==== RECORDS FOR THIS TASK ====
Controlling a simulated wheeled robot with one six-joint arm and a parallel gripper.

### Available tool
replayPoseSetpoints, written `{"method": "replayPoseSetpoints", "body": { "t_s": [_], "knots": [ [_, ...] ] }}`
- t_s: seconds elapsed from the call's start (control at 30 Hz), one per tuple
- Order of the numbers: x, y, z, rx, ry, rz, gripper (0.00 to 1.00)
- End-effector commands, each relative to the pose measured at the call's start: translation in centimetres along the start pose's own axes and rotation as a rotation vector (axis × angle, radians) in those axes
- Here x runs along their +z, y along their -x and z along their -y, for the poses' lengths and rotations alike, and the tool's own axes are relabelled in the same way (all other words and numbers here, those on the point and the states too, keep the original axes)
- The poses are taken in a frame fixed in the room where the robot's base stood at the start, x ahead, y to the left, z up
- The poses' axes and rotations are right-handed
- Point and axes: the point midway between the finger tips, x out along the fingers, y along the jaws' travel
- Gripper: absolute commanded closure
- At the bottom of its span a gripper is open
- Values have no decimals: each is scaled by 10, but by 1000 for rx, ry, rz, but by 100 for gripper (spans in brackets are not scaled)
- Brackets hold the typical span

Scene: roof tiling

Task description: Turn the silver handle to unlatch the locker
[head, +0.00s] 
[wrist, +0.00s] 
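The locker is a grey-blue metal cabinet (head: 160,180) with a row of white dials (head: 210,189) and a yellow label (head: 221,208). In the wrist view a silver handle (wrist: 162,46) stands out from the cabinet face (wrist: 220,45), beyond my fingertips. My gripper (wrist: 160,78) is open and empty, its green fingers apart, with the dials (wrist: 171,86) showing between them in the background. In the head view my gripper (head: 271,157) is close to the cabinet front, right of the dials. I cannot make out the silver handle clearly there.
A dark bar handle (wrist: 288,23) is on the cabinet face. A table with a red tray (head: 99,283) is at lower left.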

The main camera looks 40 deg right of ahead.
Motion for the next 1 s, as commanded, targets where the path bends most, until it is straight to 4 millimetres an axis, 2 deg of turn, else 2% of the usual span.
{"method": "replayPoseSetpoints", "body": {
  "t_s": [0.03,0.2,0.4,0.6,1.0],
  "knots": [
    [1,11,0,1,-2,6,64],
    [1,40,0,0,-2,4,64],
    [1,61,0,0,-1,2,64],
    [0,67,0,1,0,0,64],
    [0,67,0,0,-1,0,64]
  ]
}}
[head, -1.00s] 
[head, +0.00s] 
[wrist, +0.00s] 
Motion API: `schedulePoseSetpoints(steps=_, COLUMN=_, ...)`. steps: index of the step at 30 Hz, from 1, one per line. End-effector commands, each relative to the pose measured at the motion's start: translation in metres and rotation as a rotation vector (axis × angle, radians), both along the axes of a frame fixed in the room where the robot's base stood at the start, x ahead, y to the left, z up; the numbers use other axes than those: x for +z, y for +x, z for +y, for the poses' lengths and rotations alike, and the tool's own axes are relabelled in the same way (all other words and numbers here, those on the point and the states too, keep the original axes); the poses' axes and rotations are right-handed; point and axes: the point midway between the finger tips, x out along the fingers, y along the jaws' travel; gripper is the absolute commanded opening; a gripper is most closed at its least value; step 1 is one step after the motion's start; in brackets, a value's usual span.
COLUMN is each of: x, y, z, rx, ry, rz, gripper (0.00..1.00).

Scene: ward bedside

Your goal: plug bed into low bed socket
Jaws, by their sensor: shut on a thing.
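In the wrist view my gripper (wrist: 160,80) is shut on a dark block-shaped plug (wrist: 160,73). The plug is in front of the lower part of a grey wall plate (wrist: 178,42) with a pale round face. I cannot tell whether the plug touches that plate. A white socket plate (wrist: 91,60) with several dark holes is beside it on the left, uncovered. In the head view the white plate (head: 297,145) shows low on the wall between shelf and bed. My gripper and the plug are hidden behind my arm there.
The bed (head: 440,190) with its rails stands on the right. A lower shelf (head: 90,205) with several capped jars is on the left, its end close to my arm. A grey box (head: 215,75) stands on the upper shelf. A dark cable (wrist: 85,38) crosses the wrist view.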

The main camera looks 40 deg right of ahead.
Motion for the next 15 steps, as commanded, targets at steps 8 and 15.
====
▶ [EXERCISE PROMPT]
Identify each line containing the string "frame" and copy it out.

▶ [TASK OUTPUT]
- The poses are taken in a frame fixed in the room where the robot's base stood at the start, x ahead, y to the left, z up
Motion API: `schedulePoseSetpoints(steps=_, COLUMN=_, ...)`. steps: index of the step at 30 Hz, from 1, one per line. End-effector commands, each relative to the pose measured at the motion's start: translation in metres and rotation as a rotation vector (axis × angle, radians), both along the axes of a frame fixed in the room where the robot's base stood at the start, x ahead, y to the left, z up; the numbers use other axes than those: x for +z, y for +x, z for +y, for the poses' lengths and rotations alike, and the tool's own axes are relabelled in the same way (all other words and numbers here, those on the point and the states too, keep the original axes); the poses' axes and rotations are right-handed; point and axes: the point midway between the finger tips, x out along the fingers, y along the jaws' travel; gripper is the absolute commanded opening; a gripper is most closed at its least value; step 1 is one step after the motion's start; in brackets, a value's usual span.

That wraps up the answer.